## MATERIAL
╔══

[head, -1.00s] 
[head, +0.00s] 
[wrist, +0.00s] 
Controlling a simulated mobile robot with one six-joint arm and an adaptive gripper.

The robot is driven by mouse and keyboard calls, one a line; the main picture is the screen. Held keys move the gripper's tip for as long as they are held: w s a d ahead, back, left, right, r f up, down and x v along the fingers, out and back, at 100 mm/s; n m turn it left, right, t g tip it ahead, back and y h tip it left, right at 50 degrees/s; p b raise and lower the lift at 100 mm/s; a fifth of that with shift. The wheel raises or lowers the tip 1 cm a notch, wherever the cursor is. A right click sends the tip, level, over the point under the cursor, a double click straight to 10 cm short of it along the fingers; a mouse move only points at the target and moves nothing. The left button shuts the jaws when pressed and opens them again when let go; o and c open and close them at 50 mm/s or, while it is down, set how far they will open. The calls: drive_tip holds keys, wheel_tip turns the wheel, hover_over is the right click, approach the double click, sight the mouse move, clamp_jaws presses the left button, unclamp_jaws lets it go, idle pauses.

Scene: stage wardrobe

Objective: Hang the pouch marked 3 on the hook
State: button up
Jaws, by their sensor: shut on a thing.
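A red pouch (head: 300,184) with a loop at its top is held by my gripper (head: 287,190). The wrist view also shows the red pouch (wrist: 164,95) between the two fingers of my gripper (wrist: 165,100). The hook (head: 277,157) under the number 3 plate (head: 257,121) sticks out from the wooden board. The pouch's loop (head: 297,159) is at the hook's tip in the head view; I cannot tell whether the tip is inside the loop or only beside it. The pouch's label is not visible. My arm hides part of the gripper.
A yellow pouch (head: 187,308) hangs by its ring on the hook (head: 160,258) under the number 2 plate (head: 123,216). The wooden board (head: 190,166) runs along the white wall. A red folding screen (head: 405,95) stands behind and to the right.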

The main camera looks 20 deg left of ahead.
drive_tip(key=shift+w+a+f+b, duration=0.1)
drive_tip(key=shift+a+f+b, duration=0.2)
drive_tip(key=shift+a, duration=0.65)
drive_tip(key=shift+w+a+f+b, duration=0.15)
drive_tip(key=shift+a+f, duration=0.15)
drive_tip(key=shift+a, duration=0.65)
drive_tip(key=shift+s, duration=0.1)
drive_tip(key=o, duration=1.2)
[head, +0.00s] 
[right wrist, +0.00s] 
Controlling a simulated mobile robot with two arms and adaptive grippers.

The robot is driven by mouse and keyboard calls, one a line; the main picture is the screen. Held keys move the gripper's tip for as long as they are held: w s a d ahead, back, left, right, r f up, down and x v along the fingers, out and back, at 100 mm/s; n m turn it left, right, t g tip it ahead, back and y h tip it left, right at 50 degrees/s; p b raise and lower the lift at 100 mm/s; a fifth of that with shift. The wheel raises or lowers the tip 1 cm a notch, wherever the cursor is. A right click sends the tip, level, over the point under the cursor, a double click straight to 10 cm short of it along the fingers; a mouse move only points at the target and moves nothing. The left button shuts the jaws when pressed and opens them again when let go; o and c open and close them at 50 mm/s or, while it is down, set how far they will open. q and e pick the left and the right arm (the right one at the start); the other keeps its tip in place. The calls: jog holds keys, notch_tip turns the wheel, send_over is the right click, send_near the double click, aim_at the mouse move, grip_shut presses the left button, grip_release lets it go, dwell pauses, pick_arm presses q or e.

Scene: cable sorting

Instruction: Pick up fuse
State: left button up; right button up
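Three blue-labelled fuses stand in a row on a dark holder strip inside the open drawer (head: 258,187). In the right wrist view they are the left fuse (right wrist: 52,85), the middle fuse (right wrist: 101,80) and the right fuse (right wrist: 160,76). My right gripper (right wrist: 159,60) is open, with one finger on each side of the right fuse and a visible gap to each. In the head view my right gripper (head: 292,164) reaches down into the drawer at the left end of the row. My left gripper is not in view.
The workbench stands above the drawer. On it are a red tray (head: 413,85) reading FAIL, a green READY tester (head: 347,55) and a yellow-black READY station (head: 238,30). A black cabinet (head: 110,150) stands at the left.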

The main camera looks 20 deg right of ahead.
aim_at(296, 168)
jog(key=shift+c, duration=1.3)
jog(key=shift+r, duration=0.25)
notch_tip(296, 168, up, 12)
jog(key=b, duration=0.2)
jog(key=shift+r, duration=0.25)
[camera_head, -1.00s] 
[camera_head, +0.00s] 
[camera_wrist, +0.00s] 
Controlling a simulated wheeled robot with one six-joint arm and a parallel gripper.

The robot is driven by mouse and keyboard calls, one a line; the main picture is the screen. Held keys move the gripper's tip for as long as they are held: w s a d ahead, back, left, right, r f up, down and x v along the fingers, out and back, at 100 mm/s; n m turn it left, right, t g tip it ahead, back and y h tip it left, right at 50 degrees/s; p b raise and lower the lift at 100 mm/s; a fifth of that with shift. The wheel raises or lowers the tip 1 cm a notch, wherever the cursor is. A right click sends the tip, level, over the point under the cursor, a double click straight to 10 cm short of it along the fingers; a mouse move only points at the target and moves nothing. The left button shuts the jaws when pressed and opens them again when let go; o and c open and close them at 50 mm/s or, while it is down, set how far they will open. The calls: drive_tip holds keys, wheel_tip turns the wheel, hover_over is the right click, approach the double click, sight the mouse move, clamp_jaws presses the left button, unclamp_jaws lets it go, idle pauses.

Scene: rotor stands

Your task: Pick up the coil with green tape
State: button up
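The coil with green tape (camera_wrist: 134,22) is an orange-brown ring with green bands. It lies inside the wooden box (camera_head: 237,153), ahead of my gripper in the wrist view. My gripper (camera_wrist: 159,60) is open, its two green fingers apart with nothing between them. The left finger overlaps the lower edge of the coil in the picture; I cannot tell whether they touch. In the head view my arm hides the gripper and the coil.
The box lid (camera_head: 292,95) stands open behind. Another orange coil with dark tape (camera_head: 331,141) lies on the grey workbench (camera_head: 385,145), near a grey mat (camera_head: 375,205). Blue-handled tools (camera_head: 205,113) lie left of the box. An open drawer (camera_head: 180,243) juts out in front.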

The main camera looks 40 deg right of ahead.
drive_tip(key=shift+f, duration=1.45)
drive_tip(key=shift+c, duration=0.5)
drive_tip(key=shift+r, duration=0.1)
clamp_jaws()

╚══

The records above are to be copied in full, exactly as written.

## SOLUTION FOR THIS EXERCISE
[head, -1.00s] 
[head, +0.00s] 
[wrist, +0.00s] 
Controlling a simulated mobile robot with one six-joint arm and an adaptive gripper.

The robot is driven by mouse and keyboard calls, one a line; the main picture is the screen. Held keys move the gripper's tip for as long as they are held: w s a d ahead, back, left, right, r f up, down and x v along the fingers, out and back, at 100 mm/s; n m turn it left, right, t g tip it ahead, back and y h tip it left, right at 50 degrees/s; p b raise and lower the lift at 100 mm/s; a fifth of that with shift. The wheel raises or lowers the tip 1 cm a notch, wherever the cursor is. A right click sends the tip, level, over the point under the cursor, a double click straight to 10 cm short of it along the fingers; a mouse move only points at the target and moves nothing. The left button shuts the jaws when pressed and opens them again when let go; o and c open and close them at 50 mm/s or, while it is down, set how far they will open. The calls: drive_tip holds keys, wheel_tip turns the wheel, hover_over is the right click, approach the double click, sight the mouse move, clamp_jaws presses the left button, unclamp_jaws lets it go, idle pauses.

Scene: stage wardrobe

Objective: Hang the pouch marked 3 on the hook
State: button up
Jaws, by their sensor: shut on a thing.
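A red pouch (head: 300,184) with a loop at its top is held by my gripper (head: 287,190). The wrist view also shows the red pouch (wrist: 164,95) between the two fingers of my gripper (wrist: 165,100). The hook (head: 277,157) under the number 3 plate (head: 257,121) sticks out from the wooden board. The pouch's loop (head: 297,159) is at the hook's tip in the head view; I cannot tell whether the tip is inside the loop or only beside it. The pouch's label is not visible. My arm hides part of the gripper.
A yellow pouch (head: 187,308) hangs by its ring on the hook (head: 160,258) under the number 2 plate (head: 123,216). The wooden board (head: 190,166) runs along the white wall. A red folding screen (head: 405,95) stands behind and to the right.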

The main camera looks 20 deg left of ahead.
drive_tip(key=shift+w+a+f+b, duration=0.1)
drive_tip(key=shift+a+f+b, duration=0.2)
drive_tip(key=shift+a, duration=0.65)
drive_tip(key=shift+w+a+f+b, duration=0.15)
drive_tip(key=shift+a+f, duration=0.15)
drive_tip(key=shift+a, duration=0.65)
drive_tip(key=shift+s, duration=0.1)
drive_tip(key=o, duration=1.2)
[head, +0.00s] 
[right wrist, +0.00s] 
Controlling a simulated mobile robot with two arms and adaptive grippers.

The robot is driven by mouse and keyboard calls, one a line; the main picture is the screen. Held keys move the gripper's tip for as long as they are held: w s a d ahead, back, left, right, r f up, down and x v along the fingers, out and back, at 100 mm/s; n m turn it left, right, t g tip it ahead, back and y h tip it left, right at 50 degrees/s; p b raise and lower the lift at 100 mm/s; a fifth of that with shift. The wheel raises or lowers the tip 1 cm a notch, wherever the cursor is. A right click sends the tip, level, over the point under the cursor, a double click straight to 10 cm short of it along the fingers; a mouse move only points at the target and moves nothing. The left button shuts the jaws when pressed and opens them again when let go; o and c open and close them at 50 mm/s or, while it is down, set how far they will open. q and e pick the left and the right arm (the right one at the start); the other keeps its tip in place. The calls: jog holds keys, notch_tip turns the wheel, send_over is the right click, send_near the double click, aim_at the mouse move, grip_shut presses the left button, grip_release lets it go, dwell pauses, pick_arm presses q or e.

Scene: cable sorting

Instruction: Pick up fuse
State: left button up; right button up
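Three blue-labelled fuses stand in a row on a dark holder strip inside the open drawer (head: 258,187). In the right wrist view they are the left fuse (right wrist: 52,85), the middle fuse (right wrist: 101,80) and the right fuse (right wrist: 160,76). My right gripper (right wrist: 159,60) is open, with one finger on each side of the right fuse and a visible gap to each. In the head view my right gripper (head: 292,164) reaches down into the drawer at the left end of the row. My left gripper is not in view.
The workbench stands above the drawer. On it are a red tray (head: 413,85) reading FAIL, a green READY tester (head: 347,55) and a yellow-black READY station (head: 238,30). A black cabinet (head: 110,150) stands at the left.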

The main camera looks 20 deg right of ahead.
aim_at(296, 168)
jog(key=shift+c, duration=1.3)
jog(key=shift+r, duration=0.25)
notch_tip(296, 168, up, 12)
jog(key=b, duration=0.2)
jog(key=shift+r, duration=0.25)
[camera_head, -1.00s] 
[camera_head, +0.00s] 
[camera_wrist, +0.00s] 
Controlling a simulated wheeled robot with one six-joint arm and a parallel gripper.

The robot is driven by mouse and keyboard calls, one a line; the main picture is the screen. Held keys move the gripper's tip for as long as they are held: w s a d ahead, back, left, right, r f up, down and x v along the fingers, out and back, at 100 mm/s; n m turn it left, right, t g tip it ahead, back and y h tip it left, right at 50 degrees/s; p b raise and lower the lift at 100 mm/s; a fifth of that with shift. The wheel raises or lowers the tip 1 cm a notch, wherever the cursor is. A right click sends the tip, level, over the point under the cursor, a double click straight to 10 cm short of it along the fingers; a mouse move only points at the target and moves nothing. The left button shuts the jaws when pressed and opens them again when let go; o and c open and close them at 50 mm/s or, while it is down, set how far they will open. The calls: drive_tip holds keys, wheel_tip turns the wheel, hover_over is the right click, approach the double click, sight the mouse move, clamp_jaws presses the left button, unclamp_jaws lets it go, idle pauses.

Scene: rotor stands

Your task: Pick up the coil with green tape
State: button up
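The coil with green tape (camera_wrist: 134,22) is an orange-brown ring with green bands. It lies inside the wooden box (camera_head: 237,153), ahead of my gripper in the wrist view. My gripper (camera_wrist: 159,60) is open, its two green fingers apart with nothing between them. The left finger overlaps the lower edge of the coil in the picture; I cannot tell whether they touch. In the head view my arm hides the gripper and the coil.
The box lid (camera_head: 292,95) stands open behind. Another orange coil with dark tape (camera_head: 331,141) lies on the grey workbench (camera_head: 385,145), near a grey mat (camera_head: 375,205). Blue-handled tools (camera_head: 205,113) lie left of the box. An open drawer (camera_head: 180,243) juts out in front.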

The main camera looks 40 deg right of ahead.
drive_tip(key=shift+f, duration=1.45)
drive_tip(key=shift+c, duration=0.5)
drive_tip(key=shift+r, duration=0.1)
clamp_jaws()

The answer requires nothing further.